SelectionSort has an outer for loop and an inner one. The outer one always executes $n-1$ times. The inner one executes a number of times dependent on $i$, but the most it executes is $n$ times, when $i=1$. So the most SelectionSort costs is $(n-1)(n)$ times, which is less than $n^2$. The inner loop's execution time is constant. So the most it costs is a constant times $n^2$, or $O(n^2)$.

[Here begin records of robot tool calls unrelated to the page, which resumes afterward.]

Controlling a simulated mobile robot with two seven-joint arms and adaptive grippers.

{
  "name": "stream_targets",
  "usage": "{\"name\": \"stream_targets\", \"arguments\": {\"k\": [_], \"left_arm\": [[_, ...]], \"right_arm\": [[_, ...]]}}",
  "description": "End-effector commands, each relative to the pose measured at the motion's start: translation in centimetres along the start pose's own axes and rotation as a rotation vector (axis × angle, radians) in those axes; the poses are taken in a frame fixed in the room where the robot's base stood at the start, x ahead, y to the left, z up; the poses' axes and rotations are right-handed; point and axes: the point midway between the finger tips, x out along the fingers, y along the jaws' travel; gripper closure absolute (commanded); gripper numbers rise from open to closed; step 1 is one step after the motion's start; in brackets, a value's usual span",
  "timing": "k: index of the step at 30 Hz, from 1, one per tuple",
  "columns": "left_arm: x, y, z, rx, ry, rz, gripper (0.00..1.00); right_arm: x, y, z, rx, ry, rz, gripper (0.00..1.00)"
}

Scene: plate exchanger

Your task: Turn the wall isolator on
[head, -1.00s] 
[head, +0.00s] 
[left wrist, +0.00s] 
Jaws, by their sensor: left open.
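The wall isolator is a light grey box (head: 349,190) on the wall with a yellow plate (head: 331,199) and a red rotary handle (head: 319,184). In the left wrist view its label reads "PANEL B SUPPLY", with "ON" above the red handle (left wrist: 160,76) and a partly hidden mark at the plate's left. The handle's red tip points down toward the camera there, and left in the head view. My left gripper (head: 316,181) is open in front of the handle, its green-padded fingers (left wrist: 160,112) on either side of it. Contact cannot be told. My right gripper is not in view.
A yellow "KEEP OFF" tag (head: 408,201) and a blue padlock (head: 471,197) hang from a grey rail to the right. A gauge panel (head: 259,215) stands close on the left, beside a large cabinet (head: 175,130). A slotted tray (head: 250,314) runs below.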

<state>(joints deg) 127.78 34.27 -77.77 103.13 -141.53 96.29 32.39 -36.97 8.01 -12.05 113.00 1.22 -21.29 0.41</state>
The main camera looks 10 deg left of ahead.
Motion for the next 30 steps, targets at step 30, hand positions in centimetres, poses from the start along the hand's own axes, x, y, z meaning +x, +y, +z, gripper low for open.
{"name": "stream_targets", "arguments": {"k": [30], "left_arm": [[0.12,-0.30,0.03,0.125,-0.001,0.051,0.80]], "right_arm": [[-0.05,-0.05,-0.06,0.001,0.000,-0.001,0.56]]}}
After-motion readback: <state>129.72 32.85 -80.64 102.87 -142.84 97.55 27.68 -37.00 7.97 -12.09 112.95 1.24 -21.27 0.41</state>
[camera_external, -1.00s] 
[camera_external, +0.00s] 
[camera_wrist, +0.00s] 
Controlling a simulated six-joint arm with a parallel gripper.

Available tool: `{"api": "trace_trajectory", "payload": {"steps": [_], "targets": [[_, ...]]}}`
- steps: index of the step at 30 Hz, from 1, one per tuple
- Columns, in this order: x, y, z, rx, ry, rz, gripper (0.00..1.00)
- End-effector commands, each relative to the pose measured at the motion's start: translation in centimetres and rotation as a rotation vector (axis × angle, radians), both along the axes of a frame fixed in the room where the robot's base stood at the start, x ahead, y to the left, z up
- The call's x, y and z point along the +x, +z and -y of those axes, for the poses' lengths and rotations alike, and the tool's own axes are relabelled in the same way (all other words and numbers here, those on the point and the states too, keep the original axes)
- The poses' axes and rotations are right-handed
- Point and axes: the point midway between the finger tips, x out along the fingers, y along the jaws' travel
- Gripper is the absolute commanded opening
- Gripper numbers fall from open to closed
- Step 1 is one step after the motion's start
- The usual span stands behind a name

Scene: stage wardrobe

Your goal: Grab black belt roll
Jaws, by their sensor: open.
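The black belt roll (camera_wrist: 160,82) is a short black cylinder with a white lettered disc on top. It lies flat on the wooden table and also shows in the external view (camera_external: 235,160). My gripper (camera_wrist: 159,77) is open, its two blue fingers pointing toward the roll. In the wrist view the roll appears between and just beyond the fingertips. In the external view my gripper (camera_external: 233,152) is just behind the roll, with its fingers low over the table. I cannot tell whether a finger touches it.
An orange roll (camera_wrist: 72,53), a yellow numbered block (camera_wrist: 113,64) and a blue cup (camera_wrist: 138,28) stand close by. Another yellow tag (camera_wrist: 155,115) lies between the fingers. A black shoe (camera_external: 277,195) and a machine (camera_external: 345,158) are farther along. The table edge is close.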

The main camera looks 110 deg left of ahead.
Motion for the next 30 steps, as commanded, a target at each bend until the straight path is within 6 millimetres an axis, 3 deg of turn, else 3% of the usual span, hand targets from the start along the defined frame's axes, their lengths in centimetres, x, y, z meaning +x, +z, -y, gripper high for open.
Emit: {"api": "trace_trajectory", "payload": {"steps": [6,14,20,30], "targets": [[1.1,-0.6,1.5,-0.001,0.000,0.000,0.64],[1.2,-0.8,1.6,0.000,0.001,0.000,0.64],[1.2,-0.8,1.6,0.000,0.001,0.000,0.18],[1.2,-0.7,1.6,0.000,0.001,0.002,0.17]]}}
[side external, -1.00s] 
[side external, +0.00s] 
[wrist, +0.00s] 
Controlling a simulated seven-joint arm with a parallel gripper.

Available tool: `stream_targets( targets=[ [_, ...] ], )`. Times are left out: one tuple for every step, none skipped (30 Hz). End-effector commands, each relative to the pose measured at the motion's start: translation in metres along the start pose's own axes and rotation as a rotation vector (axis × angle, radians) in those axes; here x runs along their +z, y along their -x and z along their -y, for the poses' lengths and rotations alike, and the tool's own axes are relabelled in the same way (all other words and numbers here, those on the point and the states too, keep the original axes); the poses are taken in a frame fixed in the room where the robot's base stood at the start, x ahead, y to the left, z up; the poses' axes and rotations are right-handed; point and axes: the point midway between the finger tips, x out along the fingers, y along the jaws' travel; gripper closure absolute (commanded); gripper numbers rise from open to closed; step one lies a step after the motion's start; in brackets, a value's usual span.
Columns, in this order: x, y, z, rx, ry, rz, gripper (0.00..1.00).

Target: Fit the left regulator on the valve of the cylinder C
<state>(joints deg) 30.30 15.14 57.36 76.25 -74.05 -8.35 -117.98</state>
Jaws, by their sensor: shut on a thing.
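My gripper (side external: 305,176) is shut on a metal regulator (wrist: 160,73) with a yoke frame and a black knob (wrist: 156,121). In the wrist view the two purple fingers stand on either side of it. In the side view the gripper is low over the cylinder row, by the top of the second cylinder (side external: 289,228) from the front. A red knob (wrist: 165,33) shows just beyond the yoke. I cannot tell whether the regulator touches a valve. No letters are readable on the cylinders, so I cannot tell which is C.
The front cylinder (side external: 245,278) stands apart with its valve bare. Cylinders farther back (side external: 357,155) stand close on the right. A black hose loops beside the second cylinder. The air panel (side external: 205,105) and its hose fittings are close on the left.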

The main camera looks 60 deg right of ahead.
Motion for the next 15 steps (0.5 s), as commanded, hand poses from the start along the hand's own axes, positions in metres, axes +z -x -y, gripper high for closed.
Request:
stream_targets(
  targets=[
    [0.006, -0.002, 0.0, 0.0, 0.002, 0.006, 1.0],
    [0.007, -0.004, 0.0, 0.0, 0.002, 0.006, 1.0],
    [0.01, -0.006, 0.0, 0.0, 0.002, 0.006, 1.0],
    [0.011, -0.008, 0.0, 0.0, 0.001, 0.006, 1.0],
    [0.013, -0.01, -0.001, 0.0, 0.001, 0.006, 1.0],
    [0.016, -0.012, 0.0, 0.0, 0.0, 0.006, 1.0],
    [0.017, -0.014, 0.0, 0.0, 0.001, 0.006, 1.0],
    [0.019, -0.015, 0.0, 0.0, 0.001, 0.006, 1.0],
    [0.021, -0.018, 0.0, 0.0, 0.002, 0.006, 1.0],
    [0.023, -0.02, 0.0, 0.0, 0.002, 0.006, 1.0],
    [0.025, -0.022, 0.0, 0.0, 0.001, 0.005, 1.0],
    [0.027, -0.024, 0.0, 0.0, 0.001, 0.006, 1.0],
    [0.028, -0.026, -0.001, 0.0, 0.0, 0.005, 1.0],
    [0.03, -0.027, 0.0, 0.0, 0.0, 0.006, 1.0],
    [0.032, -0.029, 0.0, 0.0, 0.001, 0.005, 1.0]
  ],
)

In any case, the inner loop still executes $n$ times when $i=1$. The outer loop still executes $n-1$ times. This means the algorithm's running time is at least proportional to $(n-1)(n)$, which is $Ω(n^2)$.
So SelectionSort's running time in any case is $θ(n^2)$.
Let $𝛼=x/y$ and $0 < 𝛼 < 1$. Let $n$ be a multiple of $y$ so that 𝛼n is an integer.
Suppose the largest $𝛼n$ values of the input array are in the
first $𝛼n$ array positions. $𝛼$ must be smaller than $1/2 - 1/(2n)$, so that there is at least one middle cell to move
items through. Then the $𝛼n$ largest values must move through the middle $(1-2𝛼)n$ array positions. That's $(𝛼n)(1-2𝛼)n = n^2(𝛼 - 2𝛼^2)$ invocations of line 6. This is at least $cn^2$ where $c=(𝛼-2𝛼^2)$, so InsertionSort is $Ω(n^2)$.
To determine the value of $𝛼$ that maximizes the number of times the largest 𝛼n values must move through the middle positions, we take
the first and second derivatives of the factor of $n^2$, $𝛼-2𝛼^2$.
$$
\begin{align}
d/d𝛼(𝛼-2𝛼^2) &= -4𝛼 + 1
\end{align}
$$
And the second derivative:
$$
\begin{align}
d/d𝛼(-4𝛼 + 1) &= -4
\end{align}
$$
Setting the first to 0 to find its critical points:
$$
\begin{align}
-4𝛼 + 1 &= 0 \\
1 &= 4𝛼 \\
1/4 &= 𝛼
\end{align}
$$
Since the second derivative is -4, this is a relative maximum.
So the value of $𝛼$ that optimizes the number of times the $𝛼n$ largest values must move through the middle $(1-2𝛼)n$ array positions is $𝛼=1/4$.